##### Material supplied

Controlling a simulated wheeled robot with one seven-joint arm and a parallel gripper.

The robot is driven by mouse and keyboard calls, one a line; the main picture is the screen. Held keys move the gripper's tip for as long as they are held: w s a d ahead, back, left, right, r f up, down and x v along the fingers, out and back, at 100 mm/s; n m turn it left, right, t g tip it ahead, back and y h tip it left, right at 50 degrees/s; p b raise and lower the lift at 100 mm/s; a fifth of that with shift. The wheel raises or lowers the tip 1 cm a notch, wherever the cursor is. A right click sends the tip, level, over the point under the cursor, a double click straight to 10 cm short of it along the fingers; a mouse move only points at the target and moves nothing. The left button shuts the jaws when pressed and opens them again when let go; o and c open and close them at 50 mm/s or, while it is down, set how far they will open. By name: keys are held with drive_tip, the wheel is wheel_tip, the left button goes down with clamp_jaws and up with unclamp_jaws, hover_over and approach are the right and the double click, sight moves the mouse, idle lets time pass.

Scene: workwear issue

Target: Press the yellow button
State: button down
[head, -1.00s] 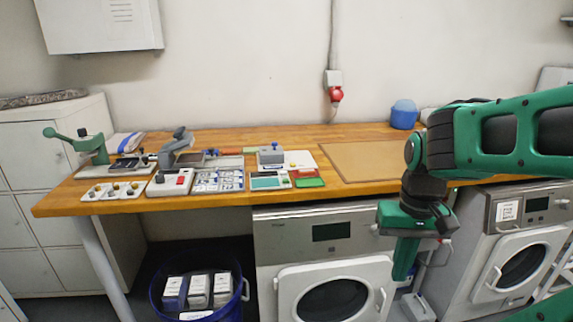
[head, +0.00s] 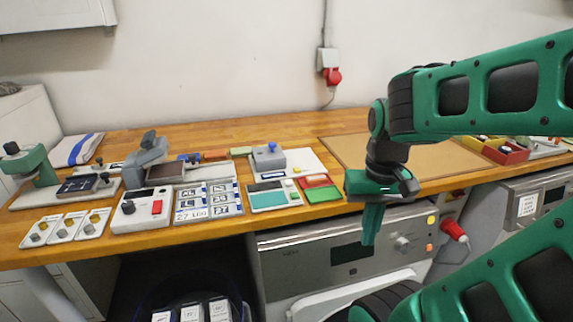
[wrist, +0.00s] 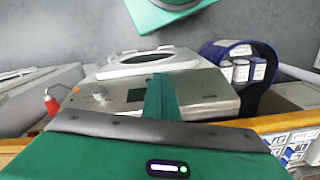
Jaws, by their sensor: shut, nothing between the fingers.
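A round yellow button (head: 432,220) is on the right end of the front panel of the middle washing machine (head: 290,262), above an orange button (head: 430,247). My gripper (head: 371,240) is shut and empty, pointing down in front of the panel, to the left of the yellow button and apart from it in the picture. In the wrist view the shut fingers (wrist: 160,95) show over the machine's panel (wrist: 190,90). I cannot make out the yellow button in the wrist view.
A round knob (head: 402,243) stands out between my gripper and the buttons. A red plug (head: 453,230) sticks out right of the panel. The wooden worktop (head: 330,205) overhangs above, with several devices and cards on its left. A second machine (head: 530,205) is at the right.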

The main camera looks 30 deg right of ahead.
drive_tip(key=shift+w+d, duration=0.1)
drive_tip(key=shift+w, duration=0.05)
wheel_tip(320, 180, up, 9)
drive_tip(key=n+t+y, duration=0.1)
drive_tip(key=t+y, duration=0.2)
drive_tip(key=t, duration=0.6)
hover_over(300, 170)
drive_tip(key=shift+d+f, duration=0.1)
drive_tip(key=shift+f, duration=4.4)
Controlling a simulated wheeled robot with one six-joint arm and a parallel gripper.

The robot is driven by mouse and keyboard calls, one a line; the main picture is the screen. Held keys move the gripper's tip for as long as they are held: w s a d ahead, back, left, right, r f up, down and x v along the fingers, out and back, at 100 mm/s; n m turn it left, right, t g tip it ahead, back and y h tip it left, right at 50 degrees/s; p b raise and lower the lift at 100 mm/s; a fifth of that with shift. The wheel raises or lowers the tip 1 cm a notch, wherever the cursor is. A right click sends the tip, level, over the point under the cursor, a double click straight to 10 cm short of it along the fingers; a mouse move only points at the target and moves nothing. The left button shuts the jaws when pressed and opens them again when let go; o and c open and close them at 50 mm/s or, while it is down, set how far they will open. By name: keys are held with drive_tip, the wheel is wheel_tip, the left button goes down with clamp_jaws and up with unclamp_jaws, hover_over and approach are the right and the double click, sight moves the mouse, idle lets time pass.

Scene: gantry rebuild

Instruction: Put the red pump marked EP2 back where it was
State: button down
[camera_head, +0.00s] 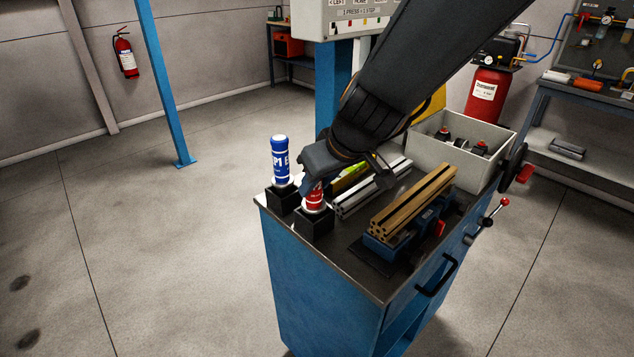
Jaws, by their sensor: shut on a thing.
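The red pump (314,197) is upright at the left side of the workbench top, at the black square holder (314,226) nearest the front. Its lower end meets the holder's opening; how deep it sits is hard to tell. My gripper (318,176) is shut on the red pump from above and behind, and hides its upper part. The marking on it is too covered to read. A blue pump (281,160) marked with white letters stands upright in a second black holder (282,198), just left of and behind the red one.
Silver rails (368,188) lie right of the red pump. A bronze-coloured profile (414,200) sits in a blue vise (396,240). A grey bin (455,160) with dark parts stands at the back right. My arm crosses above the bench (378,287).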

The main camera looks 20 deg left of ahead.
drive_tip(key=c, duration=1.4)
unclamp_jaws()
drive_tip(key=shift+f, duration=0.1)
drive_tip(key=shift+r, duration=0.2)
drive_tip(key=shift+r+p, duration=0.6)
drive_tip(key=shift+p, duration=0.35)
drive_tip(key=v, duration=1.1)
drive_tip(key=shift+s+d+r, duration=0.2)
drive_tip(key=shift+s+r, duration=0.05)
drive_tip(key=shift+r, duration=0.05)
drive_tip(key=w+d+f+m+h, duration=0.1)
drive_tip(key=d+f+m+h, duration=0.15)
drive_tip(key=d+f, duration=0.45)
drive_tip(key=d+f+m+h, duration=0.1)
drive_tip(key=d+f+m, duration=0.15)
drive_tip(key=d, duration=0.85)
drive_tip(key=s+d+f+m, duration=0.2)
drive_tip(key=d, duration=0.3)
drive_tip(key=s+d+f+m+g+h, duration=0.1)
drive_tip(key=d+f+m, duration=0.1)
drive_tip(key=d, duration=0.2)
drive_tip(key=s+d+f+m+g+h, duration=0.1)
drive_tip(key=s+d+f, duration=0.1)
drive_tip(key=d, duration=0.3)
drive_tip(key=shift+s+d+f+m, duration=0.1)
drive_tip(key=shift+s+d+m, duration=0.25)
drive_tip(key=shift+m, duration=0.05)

##########
##### Material supplied

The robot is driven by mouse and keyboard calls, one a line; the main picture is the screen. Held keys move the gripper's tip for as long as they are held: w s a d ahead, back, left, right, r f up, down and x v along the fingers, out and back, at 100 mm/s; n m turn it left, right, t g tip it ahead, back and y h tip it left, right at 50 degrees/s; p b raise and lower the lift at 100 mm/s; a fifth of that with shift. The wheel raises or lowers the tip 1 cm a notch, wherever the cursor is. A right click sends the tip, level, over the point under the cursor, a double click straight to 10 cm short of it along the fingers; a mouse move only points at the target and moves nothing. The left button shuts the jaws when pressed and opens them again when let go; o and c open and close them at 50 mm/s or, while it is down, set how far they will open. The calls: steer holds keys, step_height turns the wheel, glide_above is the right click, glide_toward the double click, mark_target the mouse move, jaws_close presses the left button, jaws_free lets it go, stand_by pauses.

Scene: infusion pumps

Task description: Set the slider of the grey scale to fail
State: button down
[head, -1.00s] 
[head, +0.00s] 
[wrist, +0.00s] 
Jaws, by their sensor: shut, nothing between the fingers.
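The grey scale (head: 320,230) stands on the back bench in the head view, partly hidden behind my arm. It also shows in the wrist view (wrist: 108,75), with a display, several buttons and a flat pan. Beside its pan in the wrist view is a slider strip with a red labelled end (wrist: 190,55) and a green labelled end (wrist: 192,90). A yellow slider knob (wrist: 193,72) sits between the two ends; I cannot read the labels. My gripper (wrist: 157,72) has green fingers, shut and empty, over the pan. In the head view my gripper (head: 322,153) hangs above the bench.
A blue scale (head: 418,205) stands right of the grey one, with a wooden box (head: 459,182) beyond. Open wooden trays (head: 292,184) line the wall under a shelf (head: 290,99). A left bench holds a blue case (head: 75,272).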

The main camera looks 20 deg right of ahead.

##########
##### Material supplied

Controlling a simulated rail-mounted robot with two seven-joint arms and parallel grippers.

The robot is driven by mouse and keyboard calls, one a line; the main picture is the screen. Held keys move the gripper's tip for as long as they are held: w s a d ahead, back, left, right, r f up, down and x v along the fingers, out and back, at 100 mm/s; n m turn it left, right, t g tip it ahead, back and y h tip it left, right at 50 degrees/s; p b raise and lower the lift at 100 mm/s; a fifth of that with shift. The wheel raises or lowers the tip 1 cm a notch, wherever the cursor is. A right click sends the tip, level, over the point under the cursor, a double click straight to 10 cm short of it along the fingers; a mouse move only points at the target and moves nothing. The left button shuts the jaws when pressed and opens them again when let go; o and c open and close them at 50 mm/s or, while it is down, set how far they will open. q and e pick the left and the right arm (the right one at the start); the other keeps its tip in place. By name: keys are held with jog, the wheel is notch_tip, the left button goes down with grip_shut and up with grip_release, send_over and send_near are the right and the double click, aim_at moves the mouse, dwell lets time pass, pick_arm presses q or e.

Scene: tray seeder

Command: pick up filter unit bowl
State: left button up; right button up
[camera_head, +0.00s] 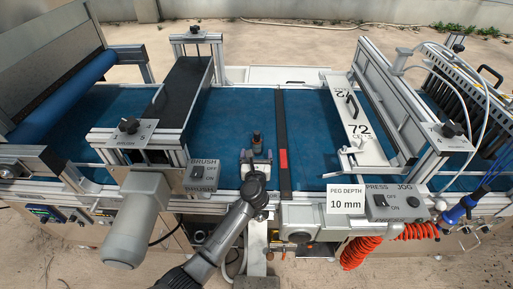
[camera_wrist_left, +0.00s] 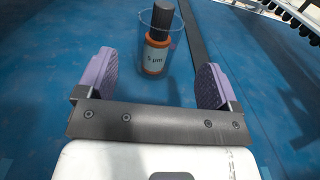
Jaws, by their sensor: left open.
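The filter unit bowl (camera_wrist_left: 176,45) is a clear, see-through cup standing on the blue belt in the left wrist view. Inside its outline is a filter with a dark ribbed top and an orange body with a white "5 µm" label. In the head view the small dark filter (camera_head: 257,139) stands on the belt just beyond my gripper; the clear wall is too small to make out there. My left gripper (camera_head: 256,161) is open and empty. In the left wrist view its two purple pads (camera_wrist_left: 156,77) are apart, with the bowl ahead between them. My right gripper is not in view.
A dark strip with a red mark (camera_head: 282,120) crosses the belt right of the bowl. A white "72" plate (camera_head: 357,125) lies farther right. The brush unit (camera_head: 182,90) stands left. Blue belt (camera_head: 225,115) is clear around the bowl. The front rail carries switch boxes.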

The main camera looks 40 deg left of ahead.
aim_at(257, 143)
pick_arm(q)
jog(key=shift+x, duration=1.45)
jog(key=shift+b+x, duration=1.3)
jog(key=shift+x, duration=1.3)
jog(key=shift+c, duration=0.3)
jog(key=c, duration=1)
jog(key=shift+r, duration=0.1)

##########

Brief:
Pick each line holding the word "Controlling" out of the data and copy it.

Output of the exercise:
Controlling a simulated wheeled robot with one seven-joint arm and a parallel gripper.
Controlling a simulated wheeled robot with one six-joint arm and a parallel gripper.
Controlling a simulated rail-mounted robot with two seven-joint arms and parallel grippers.

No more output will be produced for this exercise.